I have not found anything about this in documentation, so I guess it is a bug.

I am running query from client bundled with mysql - /usr/bin/mysql.

Output of explain for both queries is same:
+----+-------------+-------+-------+---------------+-----------------+---------+------+------+-------------+
| id | select_type | table | type  | possible_keys | key             | key_len | ref  | rows | Extra       |
+----+-------------+-------+-------+---------------+-----------------+---------+------+------+-------------+
|  1 | SIMPLE      | a     | index | trip_index    | timestamp_index | 5       | NULL | 3420 | Using where |
+----+-------------+-------+-------+---------------+-----------------+---------+------+------+-------------+

How to repeat:
Create this table:

CREATE TABLE `a_cut` (
  `num` int(10) unsigned NOT NULL,
  `subnum` int(10) unsigned NOT NULL,
  `timestamp` int(10) unsigned DEFAULT NULL,
  `trip` varchar(32) DEFAULT NULL,

  PRIMARY KEY (`num`,`subnum`),
  KEY `subnum_index` (`subnum`),
  KEY `timestamp_index` (`timestamp`),
  KEY `trip_index` (`trip`)
) ENGINE=MyISAM DEFAULT CHARSET=utf8;

and feed it with data from here:

http://archive.easymodo.net/a_cut.txt.gz

The file is ~46MB, and ~230 MB when extracted.

Then execute queries:

select num,subnum from a where trip='!mOWjKAWAII' order by timestamp asc limit 10;
select num,subnum from a where trip='!mOWjKAWAII' order by timestamp desc limit 10;

Thank you for the problem report. Please, send the results of:

select count(*) from a;
select count(*) from a where trip='!mOWjKAWAII';
select max(timestamp) from a;
select max(timestamp) from a where trip='!mOWjKAWAII';

My current idea is that rows with trip='!mOWjKAWAII' have timestamp value far from maximum, and you have many rows with "big" timestamp values where trip is NOT '!mOWjKAWAII'. So, with the same plan, a lot more of rows are to be scanned by index on timestamp column before you find those "top 10".

mysql> select count(*) from a;
+----------+
| count(*) |
+----------+
|  9546373 |
+----------+
1 row in set (0.00 sec)

mysql> select count(*) from a where trip='!mOWjKAWAII';
+----------+
| count(*) |
+----------+
|     7535 |
+----------+
1 row in set (0.05 sec)

mysql> select max(timestamp) from a;
+----------------+
| max(timestamp) |
+----------------+
|     1236222119 |
+----------------+
1 row in set (0.00 sec)

mysql> select max(timestamp) from a where trip='!mOWjKAWAII';
+----------------+
| max(timestamp) |
+----------------+
|     1234378436 |
+----------------+
1 row in set (0.07 sec)

You were right, and query

select num,subnum from (select num,subnum,timestamp from a_cut where trip='!mOWjKAWAII') as x order by timestamp desc limit 10;

that does the same thing really works fast.
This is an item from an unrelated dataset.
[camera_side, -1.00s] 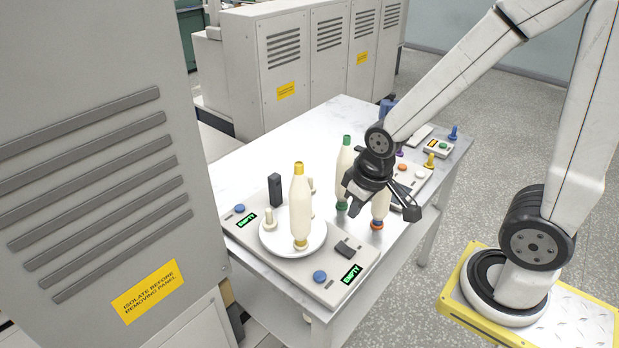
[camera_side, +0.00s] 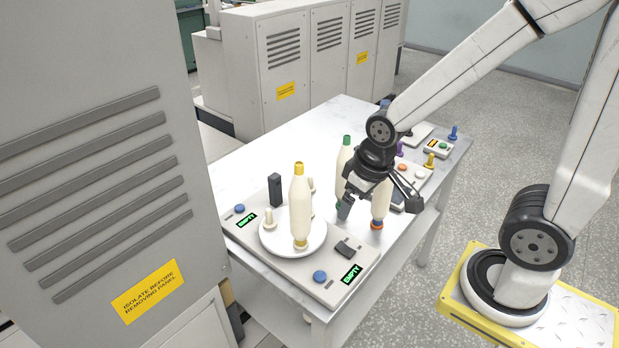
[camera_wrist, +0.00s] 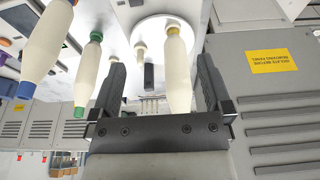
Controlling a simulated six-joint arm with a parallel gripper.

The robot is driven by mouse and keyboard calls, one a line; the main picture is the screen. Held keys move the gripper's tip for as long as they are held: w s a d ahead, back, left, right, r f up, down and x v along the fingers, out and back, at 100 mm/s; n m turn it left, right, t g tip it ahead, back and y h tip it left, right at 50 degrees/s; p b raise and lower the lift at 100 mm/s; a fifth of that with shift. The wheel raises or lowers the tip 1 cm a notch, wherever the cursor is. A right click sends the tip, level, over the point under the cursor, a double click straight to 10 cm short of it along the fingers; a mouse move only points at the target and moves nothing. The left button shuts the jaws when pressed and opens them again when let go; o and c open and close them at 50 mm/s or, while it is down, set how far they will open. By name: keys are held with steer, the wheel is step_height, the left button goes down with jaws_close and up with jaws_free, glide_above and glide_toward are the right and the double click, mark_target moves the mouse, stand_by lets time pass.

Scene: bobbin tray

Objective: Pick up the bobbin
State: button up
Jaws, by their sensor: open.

I was assuming that mysql would choose what indexes to use first optimally. So this is expected behavior and I just should explicitly tell database what index to use by using subqueries?
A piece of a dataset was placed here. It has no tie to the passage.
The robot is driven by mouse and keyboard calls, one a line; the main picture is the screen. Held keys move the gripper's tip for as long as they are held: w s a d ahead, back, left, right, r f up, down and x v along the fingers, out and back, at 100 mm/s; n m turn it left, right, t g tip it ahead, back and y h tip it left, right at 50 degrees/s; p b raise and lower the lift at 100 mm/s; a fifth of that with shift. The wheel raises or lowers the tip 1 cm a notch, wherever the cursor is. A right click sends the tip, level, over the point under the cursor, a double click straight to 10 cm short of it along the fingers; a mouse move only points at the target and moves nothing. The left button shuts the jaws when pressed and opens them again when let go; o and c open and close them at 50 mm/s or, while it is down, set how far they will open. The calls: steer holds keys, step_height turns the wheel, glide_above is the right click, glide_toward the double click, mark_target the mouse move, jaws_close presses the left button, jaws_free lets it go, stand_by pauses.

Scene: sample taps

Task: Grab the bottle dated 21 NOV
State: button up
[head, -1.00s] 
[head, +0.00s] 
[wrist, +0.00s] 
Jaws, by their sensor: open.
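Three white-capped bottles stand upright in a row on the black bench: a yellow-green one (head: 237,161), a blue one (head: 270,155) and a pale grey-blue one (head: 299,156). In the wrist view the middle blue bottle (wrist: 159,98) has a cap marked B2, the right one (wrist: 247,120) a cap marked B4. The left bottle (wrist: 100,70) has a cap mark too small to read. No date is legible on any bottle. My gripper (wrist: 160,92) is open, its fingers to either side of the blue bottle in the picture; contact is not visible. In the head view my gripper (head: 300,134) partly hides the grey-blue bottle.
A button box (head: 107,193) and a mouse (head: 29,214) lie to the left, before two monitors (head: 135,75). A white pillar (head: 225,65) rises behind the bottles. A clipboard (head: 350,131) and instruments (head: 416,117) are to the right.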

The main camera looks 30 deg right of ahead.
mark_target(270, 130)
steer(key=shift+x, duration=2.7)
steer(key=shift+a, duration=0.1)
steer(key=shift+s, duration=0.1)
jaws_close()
For optimizer to be able to always choose proper index in cases like this it would need to know a distribution of data over 2 columns.

Even knowing that only 7535 rows has that value you compare to in WHERE is not enough to decide if index on ORDER BY column is bad or good for LIMIT 10. If that rows have largest timestamps accessing them in order, without sorting, can still be the best strategy.

So, I think the problem you had found leads us a to a nice feature request. But this is not a bug formally, as we have no means currently to give the needed information about data to the optimizer. You have to use subqueries or FORCE INDEX hints to pass to optimizer the facts you know about your data.

All right, thank you very much, USE INDEX seems to be a fine solution.